(Rows about robot tasks)
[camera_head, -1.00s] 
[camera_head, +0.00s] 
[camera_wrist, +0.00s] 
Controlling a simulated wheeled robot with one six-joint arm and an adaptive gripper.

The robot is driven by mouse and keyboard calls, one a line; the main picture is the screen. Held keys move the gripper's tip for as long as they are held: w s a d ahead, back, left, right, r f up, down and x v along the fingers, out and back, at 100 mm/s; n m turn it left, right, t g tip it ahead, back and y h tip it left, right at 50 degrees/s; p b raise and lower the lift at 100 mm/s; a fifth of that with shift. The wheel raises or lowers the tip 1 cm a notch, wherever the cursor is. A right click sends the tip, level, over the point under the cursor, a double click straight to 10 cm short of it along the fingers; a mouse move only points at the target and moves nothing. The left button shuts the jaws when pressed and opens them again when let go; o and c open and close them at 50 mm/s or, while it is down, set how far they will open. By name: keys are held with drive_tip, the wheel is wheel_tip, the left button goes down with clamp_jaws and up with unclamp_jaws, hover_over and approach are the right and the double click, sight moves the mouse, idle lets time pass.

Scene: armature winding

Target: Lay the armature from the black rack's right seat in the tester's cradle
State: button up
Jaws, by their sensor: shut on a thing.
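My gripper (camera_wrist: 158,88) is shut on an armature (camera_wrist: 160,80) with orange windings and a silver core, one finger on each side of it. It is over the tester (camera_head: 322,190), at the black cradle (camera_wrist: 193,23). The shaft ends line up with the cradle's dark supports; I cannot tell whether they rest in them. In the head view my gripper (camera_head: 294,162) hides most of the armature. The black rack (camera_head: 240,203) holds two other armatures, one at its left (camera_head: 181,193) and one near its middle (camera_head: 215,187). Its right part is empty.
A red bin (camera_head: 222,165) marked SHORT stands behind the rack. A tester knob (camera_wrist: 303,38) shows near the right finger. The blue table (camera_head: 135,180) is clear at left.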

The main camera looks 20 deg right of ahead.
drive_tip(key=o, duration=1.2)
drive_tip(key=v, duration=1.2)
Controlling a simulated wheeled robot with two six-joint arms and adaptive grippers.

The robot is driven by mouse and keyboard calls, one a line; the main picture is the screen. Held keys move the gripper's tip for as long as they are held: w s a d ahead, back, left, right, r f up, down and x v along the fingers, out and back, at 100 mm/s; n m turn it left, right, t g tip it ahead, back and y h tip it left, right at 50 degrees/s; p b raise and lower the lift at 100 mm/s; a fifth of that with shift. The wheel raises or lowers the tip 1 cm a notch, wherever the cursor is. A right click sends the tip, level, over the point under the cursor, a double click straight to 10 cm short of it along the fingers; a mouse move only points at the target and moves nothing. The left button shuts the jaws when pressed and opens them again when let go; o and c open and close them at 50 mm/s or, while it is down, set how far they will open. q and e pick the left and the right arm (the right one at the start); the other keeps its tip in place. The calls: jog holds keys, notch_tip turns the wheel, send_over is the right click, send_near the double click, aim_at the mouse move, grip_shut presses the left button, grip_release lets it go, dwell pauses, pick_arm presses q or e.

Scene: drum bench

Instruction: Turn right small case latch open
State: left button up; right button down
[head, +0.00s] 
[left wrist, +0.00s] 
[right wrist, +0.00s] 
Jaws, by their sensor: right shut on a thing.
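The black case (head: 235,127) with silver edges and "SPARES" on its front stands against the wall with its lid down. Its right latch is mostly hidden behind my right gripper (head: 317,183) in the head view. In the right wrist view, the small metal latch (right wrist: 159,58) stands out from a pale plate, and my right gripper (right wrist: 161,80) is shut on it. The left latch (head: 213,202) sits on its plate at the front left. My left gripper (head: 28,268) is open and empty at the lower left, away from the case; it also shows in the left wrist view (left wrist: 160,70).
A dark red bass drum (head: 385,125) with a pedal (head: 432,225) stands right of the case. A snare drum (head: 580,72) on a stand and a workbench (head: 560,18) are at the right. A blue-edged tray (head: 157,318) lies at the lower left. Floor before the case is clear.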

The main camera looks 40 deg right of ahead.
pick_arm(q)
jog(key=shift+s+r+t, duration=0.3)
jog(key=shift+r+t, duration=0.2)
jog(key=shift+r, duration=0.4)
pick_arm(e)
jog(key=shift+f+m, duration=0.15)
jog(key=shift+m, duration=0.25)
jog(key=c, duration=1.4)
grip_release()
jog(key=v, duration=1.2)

WRITTEN INSTRUCTION: All lines that include "adaptive" are to be gathered and copied.

EXERCISE SOLUTION:
Controlling a simulated wheeled robot with one six-joint arm and an adaptive gripper.
Controlling a simulated wheeled robot with two six-joint arms and adaptive grippers.

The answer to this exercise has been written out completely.